Instrucciones para montar un mueble (I)

Javi Sánchez
3 min readDec 9, 2017
Coge una. Póntela en la cabeza. Tira de las asas. Respira. Si puedes respirar, lo estás haciendo mal.

Mi abuela paterna tenía una enorme mesa redonda de roble desde que tengo memoria. Y un aparador a juego, y una especie de cajonera-estantería enorme y chirriante. Todo en roble. Todo muy viejo desde que yo era pequeño. Aquellos muebles devoraban el salón. Las sillas eran diminutas y ridículas. El sofá quedaba convertido en un complemento de casa de muñecas. El rincón de la tele era una estampita a lo lejos, si lo mirabas desde el otro lado de la mesa.

La mesa tenía unas patas descomunales, en forma de capiteles invertidos. No había forma humana aparente de moverla, y siempre había que sortearla metiendo tripa o apartando la cabeza -dependiendo de si eras adulto o niño- como fuese posible para atravesar el salón. Era tan bestia que la mayor parte de la vida de mi abuela, viuda desde una década antes de nacer yo, se celebraba en el cuarto de coser.

Yo odiaba esa puta mesa. Creo que toda mi familia también, salvo mi abuela -y mi abuela era muy de odiar cosas. O, más bien, de despreciarlas con hidalguía y superioridad inventada-. Cuando mi abuela murió, nadie sabía qué hacer con aquellos muebles, aquella historia y aquella vida. Sobre todo porque se decidió vender ese piso y quién iba a desear aquellas monstruosidades destartaladas, ya menos mueble que resto de naufragio en arrecife.

Siempre odié esa puta mesa y, desde ahí, siempre odié en general los muebles grandes con vocación de permanencia. Es caro, es enorme, es para toda la vida.

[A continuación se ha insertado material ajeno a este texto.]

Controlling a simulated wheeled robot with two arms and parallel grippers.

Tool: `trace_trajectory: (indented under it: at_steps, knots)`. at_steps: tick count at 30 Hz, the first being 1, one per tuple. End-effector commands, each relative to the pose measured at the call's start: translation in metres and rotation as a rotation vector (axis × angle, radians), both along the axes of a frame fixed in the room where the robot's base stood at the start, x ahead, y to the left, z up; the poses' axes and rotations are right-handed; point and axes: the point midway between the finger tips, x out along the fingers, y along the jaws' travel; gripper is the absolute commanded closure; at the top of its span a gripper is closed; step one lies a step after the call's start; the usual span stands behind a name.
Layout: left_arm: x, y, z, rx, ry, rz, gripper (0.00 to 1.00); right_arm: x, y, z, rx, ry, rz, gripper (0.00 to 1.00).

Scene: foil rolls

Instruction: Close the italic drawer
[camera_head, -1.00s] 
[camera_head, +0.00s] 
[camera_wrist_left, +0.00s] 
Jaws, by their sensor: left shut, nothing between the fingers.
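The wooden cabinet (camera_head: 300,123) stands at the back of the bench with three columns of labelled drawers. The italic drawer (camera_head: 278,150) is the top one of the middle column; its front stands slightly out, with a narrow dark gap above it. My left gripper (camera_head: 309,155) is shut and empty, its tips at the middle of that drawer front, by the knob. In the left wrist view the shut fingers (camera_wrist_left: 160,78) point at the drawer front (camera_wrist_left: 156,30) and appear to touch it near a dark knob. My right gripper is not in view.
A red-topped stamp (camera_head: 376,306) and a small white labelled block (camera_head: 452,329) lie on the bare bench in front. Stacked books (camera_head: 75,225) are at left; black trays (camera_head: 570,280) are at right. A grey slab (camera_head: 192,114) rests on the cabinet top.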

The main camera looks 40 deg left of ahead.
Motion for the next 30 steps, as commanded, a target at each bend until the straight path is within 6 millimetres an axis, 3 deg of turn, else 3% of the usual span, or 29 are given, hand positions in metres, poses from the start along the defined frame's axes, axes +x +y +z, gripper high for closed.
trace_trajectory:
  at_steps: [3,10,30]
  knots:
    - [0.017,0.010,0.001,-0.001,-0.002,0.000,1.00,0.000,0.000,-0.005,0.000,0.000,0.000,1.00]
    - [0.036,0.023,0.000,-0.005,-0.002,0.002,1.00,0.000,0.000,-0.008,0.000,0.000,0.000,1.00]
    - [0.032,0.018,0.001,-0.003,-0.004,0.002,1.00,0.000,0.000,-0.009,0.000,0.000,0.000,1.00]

Para generar la ilusión de que es para toda la vida: aterriza un enorme aparador de varios metros, llena sus vitrinas de vajillas y cuberterías fruto de la boda que jamás se usarán, pero le darán aún más kilos de horror vacui. Planta una mesa de comedor desmedida y orgullosa, que sólo cumplirá su función dos veces al año, y ya tienes un ancla. Con su presencia ahogan la idea de irse, de cambiar, de explorar otra vida.

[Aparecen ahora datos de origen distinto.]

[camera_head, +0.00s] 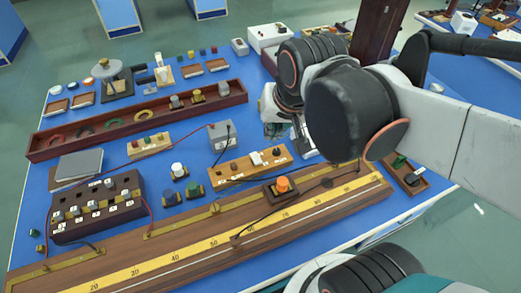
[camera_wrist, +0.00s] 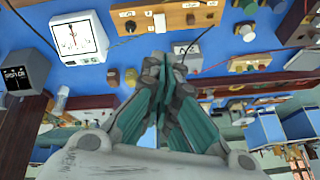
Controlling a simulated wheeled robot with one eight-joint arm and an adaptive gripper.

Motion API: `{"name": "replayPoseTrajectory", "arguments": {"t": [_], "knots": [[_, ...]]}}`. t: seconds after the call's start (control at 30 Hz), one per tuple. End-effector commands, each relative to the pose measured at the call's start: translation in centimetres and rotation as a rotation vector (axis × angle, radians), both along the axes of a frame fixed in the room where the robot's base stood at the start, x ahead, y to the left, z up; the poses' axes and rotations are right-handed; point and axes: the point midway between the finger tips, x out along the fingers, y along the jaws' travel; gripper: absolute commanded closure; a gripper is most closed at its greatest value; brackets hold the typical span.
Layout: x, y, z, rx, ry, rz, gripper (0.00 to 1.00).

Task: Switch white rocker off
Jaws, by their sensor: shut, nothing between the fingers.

Tengo la teoría de que por eso las generaciones previas a la nuestra llenan esos muebles de espantos/souvenires. Gallos portugueses, mantelitos de pueblos manchegos, ceniceros y palillleros de todas partes de la geografía. Hemos salido, hemos visto mundo, tal vez 300 kilómetros de mundo y hemos vuelto al sitio que nos encalla. Para rendir tributo a los dioses del naufragio, a los kami que habitan los muebles permanentes. Toma esto, dios del aparador, y no te ofendas, porque es la prueba de que siempre que salimos hacia alguna parte terminaremos volviendo aquí. Toma esto que hemos visto fuera y lejos y guárdalo dentro de esas puertas que sólo se abren cuando así viajamos o cuando compramos un payaso triste de cerámica.

PARA. TODA. LA. VIDA.

Luego almacenan historia, te mueres y tus herederos ponen el piso en Idealista. Ya sabes, ese piso de abuelo muerto, inminente carne de gente compartiendo que tendrá que aprender a convivir entre tamborileros salmantinos sujetando los palillos; entre arcos de Medinaceli para que se sepa que el finado, hace tiempo, vio el confín del mundo. Que estuvo en Soria.

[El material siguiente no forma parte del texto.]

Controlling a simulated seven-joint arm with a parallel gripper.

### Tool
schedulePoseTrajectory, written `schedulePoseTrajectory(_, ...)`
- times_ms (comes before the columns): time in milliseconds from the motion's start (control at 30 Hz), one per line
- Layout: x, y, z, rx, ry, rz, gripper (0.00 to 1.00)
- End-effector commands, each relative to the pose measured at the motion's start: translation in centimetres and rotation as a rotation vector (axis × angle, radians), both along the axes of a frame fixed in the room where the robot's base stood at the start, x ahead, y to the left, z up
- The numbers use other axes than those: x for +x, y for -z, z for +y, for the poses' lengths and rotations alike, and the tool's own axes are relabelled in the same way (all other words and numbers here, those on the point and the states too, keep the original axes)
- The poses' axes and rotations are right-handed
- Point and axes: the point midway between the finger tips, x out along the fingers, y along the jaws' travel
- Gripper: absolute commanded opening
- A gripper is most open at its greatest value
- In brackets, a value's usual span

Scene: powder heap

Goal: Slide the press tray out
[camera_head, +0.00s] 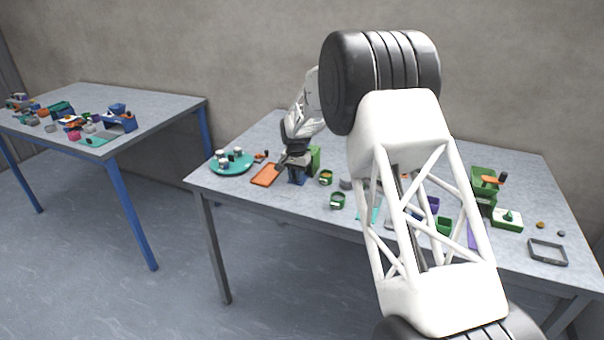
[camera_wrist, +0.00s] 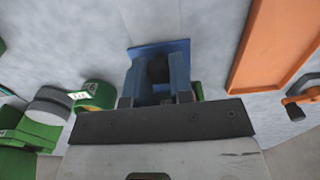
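A blue press-like frame (camera_head: 297,176) stands near the left end of the front table, right under my gripper (camera_head: 287,163). In the wrist view the blue frame (camera_wrist: 180,72) shows two upright posts, a dark cylinder between them and a flat blue plate behind. My gripper's two dark fingertips (camera_wrist: 155,98) are apart, just in front of the posts; I cannot tell whether they touch. No separate tray can be made out inside the blue frame. A green press-like device (camera_head: 484,183) with an orange handle stands at the right of the table.
An orange tray (camera_head: 265,175) lies left of the blue frame, beside a teal round plate (camera_head: 231,169) with small cups. A grey open tray (camera_head: 547,252) lies at the front right. My arm hides part of the table's middle.

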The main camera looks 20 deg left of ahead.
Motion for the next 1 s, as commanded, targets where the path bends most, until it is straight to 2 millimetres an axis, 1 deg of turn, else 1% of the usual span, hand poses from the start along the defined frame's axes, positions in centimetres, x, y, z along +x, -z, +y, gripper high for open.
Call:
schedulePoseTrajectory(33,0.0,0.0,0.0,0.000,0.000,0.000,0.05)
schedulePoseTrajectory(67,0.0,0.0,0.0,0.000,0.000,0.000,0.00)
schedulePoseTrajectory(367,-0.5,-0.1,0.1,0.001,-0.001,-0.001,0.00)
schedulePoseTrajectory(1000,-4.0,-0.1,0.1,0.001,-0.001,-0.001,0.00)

Lo he sacado de aquí. Pero, mala suerte, amigos de lo turbio. Ya se vendió.

Allí, apretujados entre mesas gigantes y recuerdos de mierda. Viviendo en encallamientos mientras portezuelas de madera a 3 metros de altura se pudren y devencijan y cuelgan de goznes rotos. Yo, al menos, he vivido en pisos así desde mucho antes de que existiera Idealista. Entre muebles con vocación de permanencia. Tan para toda la vida que superan la de su dueño y los tienes que sufrir cuando te emancipas por primera vez. He odiado esos putos muebles de gente muerta como odiaba la mesa de mi abuela cuando ella estaba viva.

Y por todo esto, Ikea debería ser Patrimonio de la Humanidad.